Dalam bentuk bahasa Arab, kata Ikhtilaf diambil dari kata Khalafa yang berarti berpisah, perselisihan. Menurut istilah, Thaha Jabir menjelaskan, Ikhtilaf adalah proses yang dilalui dengan metode yang berbeda antara seorang dan yang lainnya dalam bentuk perbuatan atau perkataan.
Perbedaan dalam bahasa Arab dikenal dengan kata ikhtilaf atau khilaf. Perbadaan pendapat dalam fiqh merupakan perbedaan yang disebabkan oleh perbedaan akal fikiran, karena bila diitinjau dari sebab-musababnya secara global, perbedaan itu dibagi dua, yaitu perbedaan yang disebabkan budi pekerti (moral) dan perbedaan yang diseebabkan oleh akal fikiran. Perbedaan yang diseebabkan moral itu biasanya dikarenakan terlalu menganggap cukup dengan melihat permukaan suatu masalah saja dan tidak mau mendalami dengan seksama dan teliti, seperti su’u dzon dengan orang lain, fanatik buta terhadap pendapat seseorang atau madzhab dan golongan tertent. Ini tergolong ikhtilaf yang buruk dan tercela .

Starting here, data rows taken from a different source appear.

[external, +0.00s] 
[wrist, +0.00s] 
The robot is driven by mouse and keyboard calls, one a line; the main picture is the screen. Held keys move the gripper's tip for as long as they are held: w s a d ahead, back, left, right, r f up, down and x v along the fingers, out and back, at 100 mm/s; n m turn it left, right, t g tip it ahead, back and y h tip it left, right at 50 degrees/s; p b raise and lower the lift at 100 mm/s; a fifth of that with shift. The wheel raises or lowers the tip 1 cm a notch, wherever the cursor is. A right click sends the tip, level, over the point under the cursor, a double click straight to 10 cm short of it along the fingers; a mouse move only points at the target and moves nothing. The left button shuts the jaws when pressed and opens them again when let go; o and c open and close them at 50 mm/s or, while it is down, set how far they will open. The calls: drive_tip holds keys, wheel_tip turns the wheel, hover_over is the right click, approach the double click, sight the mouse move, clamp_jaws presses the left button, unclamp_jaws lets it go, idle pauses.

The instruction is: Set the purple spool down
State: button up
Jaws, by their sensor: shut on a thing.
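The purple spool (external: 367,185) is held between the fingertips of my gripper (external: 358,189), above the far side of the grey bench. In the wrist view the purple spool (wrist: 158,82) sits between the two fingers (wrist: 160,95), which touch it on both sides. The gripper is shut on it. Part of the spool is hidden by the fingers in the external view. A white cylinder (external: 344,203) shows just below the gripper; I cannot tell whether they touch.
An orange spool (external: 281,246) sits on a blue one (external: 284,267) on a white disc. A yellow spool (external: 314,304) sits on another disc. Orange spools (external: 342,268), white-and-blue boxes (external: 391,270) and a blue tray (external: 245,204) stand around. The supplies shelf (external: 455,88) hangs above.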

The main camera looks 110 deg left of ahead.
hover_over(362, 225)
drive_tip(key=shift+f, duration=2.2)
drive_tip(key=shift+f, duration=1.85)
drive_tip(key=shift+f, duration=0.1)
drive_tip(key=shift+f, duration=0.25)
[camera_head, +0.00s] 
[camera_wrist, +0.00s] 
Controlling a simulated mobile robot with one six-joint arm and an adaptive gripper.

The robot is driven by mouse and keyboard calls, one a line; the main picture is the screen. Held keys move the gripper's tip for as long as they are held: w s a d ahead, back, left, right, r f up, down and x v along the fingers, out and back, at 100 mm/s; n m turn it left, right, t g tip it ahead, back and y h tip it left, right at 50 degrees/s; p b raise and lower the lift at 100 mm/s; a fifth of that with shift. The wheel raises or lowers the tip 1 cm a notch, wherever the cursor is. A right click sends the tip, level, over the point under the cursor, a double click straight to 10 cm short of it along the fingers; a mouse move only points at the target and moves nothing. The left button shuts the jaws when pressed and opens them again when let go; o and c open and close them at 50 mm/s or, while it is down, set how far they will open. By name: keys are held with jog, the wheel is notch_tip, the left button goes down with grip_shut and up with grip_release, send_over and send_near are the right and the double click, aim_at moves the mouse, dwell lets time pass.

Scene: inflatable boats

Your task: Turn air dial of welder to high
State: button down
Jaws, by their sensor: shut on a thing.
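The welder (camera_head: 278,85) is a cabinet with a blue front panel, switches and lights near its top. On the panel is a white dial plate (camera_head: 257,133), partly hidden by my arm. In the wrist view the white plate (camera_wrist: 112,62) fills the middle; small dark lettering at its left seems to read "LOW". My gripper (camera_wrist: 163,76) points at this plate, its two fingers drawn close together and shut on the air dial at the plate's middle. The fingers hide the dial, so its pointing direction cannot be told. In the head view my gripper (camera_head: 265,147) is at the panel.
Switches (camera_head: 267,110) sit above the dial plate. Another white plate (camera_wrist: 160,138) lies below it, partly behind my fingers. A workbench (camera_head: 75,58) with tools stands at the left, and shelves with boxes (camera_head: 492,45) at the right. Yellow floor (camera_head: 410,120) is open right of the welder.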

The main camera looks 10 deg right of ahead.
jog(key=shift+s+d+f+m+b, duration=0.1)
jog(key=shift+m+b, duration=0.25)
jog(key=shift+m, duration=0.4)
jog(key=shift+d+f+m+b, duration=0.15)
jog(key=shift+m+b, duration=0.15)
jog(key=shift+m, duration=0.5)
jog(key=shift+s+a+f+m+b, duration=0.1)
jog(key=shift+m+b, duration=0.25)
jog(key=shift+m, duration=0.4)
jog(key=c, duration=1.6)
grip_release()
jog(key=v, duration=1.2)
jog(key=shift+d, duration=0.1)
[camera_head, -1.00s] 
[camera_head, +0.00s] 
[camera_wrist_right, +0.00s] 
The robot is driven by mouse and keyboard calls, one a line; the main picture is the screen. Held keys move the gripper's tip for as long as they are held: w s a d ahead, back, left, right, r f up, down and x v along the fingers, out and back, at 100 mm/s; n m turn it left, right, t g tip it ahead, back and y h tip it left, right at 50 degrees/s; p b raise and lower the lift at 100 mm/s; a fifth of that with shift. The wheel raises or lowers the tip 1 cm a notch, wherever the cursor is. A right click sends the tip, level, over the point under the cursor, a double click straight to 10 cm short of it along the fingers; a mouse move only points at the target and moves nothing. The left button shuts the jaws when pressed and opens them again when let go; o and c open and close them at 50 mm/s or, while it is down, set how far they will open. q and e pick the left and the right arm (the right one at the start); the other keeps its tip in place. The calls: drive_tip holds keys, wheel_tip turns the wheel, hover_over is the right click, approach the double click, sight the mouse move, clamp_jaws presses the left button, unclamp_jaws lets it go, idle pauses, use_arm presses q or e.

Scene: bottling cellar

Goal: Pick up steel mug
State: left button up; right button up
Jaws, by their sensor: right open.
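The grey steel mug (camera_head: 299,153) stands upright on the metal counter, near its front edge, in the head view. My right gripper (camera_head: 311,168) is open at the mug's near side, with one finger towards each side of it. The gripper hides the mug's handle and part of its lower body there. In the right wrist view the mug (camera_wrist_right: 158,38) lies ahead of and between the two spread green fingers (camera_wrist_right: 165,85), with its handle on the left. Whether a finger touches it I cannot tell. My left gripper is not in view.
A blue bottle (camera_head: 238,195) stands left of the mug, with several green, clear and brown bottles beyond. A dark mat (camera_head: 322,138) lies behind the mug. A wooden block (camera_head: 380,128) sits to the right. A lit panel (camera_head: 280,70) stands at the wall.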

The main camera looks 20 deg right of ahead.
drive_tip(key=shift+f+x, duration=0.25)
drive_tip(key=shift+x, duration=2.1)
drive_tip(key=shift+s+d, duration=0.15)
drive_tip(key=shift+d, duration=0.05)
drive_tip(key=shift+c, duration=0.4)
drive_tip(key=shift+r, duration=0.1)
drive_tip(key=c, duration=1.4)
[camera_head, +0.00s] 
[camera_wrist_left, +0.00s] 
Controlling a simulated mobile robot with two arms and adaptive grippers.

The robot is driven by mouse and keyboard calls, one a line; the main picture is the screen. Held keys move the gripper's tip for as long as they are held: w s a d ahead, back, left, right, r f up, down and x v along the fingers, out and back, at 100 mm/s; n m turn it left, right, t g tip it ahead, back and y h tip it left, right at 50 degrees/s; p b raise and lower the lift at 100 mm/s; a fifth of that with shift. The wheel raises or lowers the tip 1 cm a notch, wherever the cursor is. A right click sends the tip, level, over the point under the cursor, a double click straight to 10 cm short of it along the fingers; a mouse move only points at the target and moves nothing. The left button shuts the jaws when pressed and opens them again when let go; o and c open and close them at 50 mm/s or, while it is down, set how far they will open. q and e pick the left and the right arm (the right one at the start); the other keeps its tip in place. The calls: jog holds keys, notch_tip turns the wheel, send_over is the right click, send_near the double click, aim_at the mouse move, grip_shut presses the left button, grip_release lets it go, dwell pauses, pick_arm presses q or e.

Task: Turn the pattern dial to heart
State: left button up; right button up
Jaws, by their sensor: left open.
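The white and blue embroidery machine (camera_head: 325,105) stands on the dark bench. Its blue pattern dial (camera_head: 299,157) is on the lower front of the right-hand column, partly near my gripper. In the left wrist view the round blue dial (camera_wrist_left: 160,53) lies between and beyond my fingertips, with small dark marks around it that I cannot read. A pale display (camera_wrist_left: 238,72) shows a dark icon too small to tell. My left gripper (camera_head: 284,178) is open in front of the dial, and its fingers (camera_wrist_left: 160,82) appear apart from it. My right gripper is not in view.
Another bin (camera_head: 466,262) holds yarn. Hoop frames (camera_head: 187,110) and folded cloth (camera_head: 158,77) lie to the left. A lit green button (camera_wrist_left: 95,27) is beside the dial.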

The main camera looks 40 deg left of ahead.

Adapun perbedaan yang disebabkan akal fikiran adalah perbedaan pandangan dalam suatu masalah, baik masalah ilmiah seperti perbedaan dalam cabang Syari’at Islam, atau bersifat akidah, politik, dan lain-lain. Perbedaan pandangan itu dikarenakan perbedaan kemampuan akal ditambah pengaruh-pengaruh sampingan yang mempengaruhi akal, seperti lingkungan, zaman, situasi dan kondisi, baik bersifat positif atau negatif.
Maka perbedaan dalam fiqh merupakan sesuatu hal yang pasti terjadi, karena tabiatnya agama, bahasa, manusia juga tabiatnya alam ddan kehidupan. Oleh karena itu orang-orang yang menghendaki bersatunya semua orang dalam satu pendapat di bidang hukum-hukum ibadah, muamalah dan lain-lain dari cabang agama Islam, maka berarti ia menginginkan sesuatu hal yang mustahil terjadi. Bahkan perbedaan dalam fiqh ini dianggap rahmat oleh mayoritas ulama dengan merujuk salah satu hadist Nabi SAW yang dikeluarkan Imam al-Suyuthi dalam “al-Jami’ al-Shogir” : ”ikhtilafu ummati rahmah” (perbedaan antar umat-umatku adalah suatu rahmat).
Ikhtilaf fiqhi ini, tidak hanya dianggap sebagai hal yang lazim dan rahmat, namun juga bisa merupakan harta karun warisan yang amat berharga, karena perbedaan pendapat para ulama adalah peninggalan yang bisa dijadikan bahan kajian bagi perkembangan fiqh itu sendiri di masa mendatang, juga bahan pertimbangan dan masukan yang tidak sedikit nilainya.
Namun sayang ada sebagian kelompok umat Islam yang tidak mengetahui hal ini atau pura-pura tidak mengetahuinya. Mereka tidak menganggap perbedaan umat Islam sebagai rahmat; mereka mengklaim bahwa kelompok dan ibadah mereka yang paling benar; mereka membid’ahkan ibadah kelompok lain, mencacinya, mengkritiknya bahkan mengkafirkannya; mereka menganggap dirinya sebagai satu-satunya kelompok ahlus sunnah wal jama’ah yang sesuai dengan ulama salaf (lampau), sehingga mereka menamakan dirinya dengan Jama’ah Salafiyah atau Kaum Salafi .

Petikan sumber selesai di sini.